> [EXERCISE TASK]: In the data below, find every line with the string "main" and pull it out.

====

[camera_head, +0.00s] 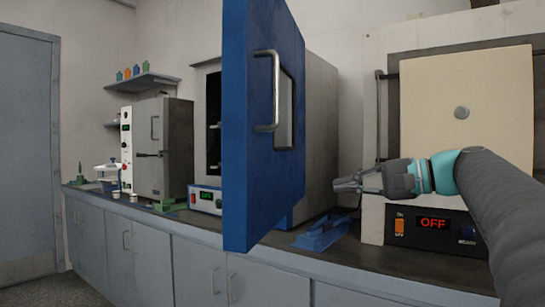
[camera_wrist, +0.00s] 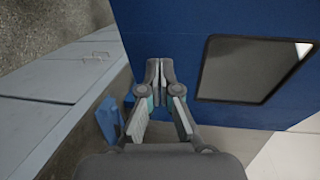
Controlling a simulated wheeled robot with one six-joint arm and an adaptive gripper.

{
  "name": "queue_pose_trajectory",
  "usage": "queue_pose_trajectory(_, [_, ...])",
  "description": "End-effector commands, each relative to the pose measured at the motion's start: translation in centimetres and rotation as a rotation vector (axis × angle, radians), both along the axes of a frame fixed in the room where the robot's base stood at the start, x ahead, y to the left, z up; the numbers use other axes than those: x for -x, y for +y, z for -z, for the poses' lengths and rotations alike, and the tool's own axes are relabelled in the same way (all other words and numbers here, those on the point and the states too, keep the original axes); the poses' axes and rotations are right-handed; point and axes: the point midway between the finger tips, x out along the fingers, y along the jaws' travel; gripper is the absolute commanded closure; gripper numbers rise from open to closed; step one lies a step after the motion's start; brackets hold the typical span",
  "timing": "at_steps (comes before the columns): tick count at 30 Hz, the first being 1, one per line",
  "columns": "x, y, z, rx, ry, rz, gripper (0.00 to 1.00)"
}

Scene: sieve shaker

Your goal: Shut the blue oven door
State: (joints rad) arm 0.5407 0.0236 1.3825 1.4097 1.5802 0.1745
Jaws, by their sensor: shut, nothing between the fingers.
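The blue oven door (camera_head: 255,185) stands wide open in the head view, swung out toward me past the counter's front edge. It has a metal bar handle (camera_head: 275,90) and a window behind it. The oven body (camera_head: 316,130) is grey, behind and to the right of the door, with a green-lit panel (camera_head: 205,199) at its lower left. My gripper (camera_head: 340,185) is shut and empty, to the right of the door. In the wrist view, my gripper (camera_wrist: 159,65) points at the blue door (camera_wrist: 175,35), left of its dark window (camera_wrist: 252,70). I cannot tell whether the fingertips touch it.
A cream furnace (camera_head: 465,100) with an "OFF" display stands at the right, close to my arm. A blue stand (camera_head: 322,232) lies on the counter below my gripper. A grey oven (camera_head: 165,150) and shelves with small bottles (camera_head: 137,70) are at the left.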

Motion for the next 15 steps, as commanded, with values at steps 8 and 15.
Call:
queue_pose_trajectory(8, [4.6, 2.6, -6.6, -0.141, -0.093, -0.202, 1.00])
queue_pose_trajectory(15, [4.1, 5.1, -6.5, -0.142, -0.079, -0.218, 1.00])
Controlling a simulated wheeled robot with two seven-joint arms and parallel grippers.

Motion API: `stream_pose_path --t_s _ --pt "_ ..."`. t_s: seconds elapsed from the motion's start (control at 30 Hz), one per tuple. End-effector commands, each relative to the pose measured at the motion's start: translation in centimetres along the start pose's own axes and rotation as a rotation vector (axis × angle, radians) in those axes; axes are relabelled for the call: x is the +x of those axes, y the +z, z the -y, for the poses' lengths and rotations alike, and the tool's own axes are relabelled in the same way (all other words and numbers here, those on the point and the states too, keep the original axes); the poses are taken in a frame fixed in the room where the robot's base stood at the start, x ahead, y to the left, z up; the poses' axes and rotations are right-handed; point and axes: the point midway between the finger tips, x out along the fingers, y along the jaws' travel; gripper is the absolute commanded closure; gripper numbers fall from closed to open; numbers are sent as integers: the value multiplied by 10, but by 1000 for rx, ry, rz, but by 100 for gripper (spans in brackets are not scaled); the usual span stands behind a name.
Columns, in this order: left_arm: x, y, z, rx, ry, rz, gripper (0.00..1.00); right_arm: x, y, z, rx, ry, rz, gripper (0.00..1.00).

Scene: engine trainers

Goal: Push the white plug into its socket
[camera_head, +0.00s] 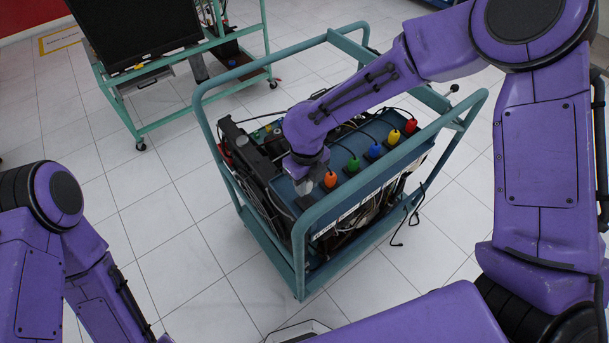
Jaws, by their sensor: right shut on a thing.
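My right gripper (303,180) reaches down over the left end of a row of coloured plugs on the blue-green panel (385,168) of the engine trainer. It is shut on the white plug, which the gripper and wrist hide. The socket under it is hidden too, so I cannot tell how far in the plug sits. The orange plug (330,180) is just right of the gripper. My left arm is at the lower left, and its gripper is out of the picture.
The row continues with green (353,164), blue (374,151), yellow (393,138) and red (411,126) plugs. A teal tube frame (300,245) surrounds the engine, its bars close to my right forearm. Another trainer cart (190,55) stands behind left. Tiled floor is clear at left.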

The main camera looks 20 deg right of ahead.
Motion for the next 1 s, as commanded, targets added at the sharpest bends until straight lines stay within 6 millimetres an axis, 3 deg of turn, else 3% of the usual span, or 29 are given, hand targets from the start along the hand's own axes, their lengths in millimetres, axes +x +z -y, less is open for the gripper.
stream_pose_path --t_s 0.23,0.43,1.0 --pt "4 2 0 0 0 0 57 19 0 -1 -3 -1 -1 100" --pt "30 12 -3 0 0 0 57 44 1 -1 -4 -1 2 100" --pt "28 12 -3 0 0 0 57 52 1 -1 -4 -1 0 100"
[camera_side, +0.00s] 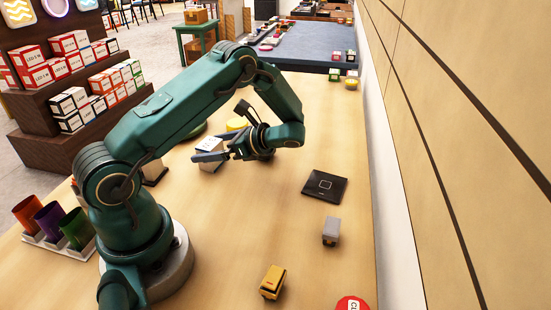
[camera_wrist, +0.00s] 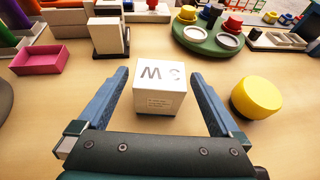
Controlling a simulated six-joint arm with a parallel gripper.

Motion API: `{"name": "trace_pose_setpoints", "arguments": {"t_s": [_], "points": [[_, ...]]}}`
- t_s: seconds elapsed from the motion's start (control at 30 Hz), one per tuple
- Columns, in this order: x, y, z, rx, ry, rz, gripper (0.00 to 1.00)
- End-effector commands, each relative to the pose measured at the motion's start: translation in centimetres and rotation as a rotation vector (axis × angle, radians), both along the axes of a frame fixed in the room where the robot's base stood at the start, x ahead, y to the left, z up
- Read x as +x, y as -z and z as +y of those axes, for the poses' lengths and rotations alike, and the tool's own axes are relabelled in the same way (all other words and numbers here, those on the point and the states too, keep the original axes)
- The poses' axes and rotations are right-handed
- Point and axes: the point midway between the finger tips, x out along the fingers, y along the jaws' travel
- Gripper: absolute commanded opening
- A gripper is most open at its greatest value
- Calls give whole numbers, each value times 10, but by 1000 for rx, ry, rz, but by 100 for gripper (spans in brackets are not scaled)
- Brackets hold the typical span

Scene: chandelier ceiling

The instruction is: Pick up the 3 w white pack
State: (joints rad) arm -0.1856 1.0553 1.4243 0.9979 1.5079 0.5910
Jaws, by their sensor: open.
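The white pack (camera_wrist: 158,101) is a small box with "3 W" on its top, upside down in the wrist view, and small print on the side facing me. It rests on the wooden table between the two fingers of my gripper (camera_wrist: 165,88). The fingers are open, with a gap visible on each side of the pack. In the side view the pack (camera_side: 210,157) is partly hidden by my gripper (camera_side: 218,154), which is low over the table.
A yellow round object (camera_wrist: 257,97) stands close right of the pack. A pink tray (camera_wrist: 39,60), a white-fronted block (camera_wrist: 109,38) and a green round tray (camera_wrist: 208,43) lie beyond. A black square pad (camera_side: 325,186), a grey block (camera_side: 331,231) and a yellow block (camera_side: 272,281) are on the table's right.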

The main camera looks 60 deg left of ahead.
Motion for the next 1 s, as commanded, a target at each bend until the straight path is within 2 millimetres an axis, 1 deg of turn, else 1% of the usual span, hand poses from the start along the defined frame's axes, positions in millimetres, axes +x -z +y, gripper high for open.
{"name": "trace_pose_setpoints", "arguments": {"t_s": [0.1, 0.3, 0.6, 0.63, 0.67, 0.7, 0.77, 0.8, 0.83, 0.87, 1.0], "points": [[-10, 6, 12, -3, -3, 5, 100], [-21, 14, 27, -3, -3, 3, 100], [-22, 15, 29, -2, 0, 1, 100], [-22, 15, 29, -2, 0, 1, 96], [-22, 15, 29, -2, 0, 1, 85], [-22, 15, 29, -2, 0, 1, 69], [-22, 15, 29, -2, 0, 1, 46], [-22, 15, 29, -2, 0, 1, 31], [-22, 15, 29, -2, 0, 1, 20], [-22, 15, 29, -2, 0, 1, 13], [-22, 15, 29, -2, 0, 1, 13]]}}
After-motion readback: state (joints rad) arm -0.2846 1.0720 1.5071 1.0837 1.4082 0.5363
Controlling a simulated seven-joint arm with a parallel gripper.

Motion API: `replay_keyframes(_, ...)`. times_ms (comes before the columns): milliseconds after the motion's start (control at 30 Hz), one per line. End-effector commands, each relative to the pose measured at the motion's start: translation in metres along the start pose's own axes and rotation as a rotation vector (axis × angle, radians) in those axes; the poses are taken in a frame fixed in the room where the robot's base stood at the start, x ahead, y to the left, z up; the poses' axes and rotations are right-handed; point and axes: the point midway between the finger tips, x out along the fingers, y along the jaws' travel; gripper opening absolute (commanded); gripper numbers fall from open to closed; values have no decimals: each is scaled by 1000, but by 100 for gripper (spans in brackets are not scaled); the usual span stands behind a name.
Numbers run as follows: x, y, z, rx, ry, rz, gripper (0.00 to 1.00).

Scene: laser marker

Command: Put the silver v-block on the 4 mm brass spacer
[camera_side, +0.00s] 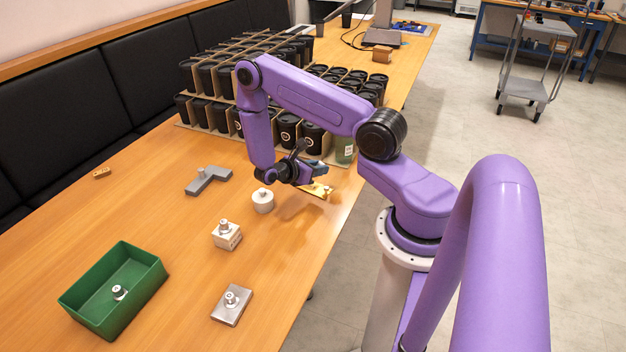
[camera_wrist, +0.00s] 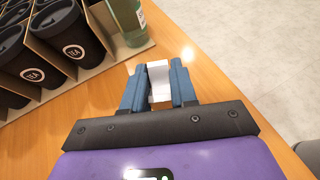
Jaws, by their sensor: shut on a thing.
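My gripper (camera_side: 320,180) is over the far right part of the table, near its right edge. In the wrist view its blue fingers (camera_wrist: 158,88) are closed on a pale silver block, the silver v-block (camera_wrist: 158,76). In the side view a shiny gold-coloured piece (camera_side: 316,190) shows just below the fingertips. I cannot tell whether it is the brass spacer under the block or part of what I hold. A small brass-coloured piece (camera_side: 102,173) lies at the table's far left.
Racks of black cups (camera_side: 288,128) and a green bottle (camera_side: 344,150) stand close behind my gripper. A grey L-shaped part (camera_side: 208,181), white cylinder (camera_side: 263,203), cream block (camera_side: 226,238), flat metal plate (camera_side: 231,309) and green bin (camera_side: 140,303) stand on the table.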

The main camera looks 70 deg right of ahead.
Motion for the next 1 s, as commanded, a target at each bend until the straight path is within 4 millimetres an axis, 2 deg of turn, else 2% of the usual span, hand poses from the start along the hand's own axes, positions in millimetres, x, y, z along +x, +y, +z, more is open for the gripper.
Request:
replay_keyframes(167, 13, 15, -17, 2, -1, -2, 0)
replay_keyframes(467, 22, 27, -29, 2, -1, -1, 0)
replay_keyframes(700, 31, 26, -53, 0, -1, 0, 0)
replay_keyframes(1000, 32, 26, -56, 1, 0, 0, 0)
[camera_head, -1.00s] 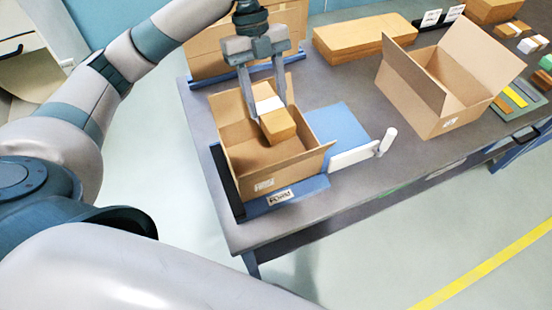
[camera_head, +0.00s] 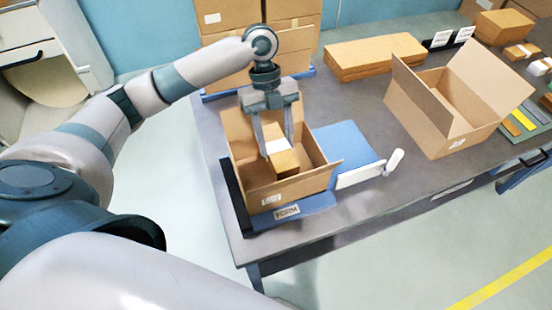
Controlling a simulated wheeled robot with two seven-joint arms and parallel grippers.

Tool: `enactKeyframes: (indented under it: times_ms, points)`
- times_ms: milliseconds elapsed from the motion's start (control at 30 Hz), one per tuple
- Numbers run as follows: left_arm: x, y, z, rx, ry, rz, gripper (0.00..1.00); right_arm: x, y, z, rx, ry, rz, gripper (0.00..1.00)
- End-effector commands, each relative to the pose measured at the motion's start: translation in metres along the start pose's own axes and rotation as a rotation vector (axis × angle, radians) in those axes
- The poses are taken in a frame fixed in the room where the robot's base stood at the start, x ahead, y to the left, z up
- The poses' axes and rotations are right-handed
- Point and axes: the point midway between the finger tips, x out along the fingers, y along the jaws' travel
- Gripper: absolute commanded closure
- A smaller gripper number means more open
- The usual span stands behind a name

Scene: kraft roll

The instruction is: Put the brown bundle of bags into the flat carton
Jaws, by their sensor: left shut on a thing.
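The brown bundle of bags (camera_head: 286,164) has a white band around it and hangs inside an open carton (camera_head: 290,187) on the blue stand. My left gripper (camera_head: 278,143) points down into this carton and is shut on the bundle near the white band. The bundle is below the level of the carton's raised flaps. Whether its underside touches the carton floor is hidden. My right gripper is out of view.
A second open carton (camera_head: 422,100) stands to the right on the grey table (camera_head: 370,200). A white handle (camera_head: 370,172) sticks out from the blue stand (camera_head: 345,150). Stacked boxes (camera_head: 225,60) stand behind, and flat brown boxes (camera_head: 370,58) lie at the back.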

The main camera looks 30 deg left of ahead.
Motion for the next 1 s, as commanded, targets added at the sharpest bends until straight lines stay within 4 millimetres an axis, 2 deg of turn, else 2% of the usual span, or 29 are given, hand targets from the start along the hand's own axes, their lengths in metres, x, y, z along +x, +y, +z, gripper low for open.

====

> [SOLUTION BELOW]:
The main camera looks 20 deg right of ahead.
The main camera looks 60 deg left of ahead.
The main camera looks 70 deg right of ahead.
The main camera looks 30 deg left of ahead.

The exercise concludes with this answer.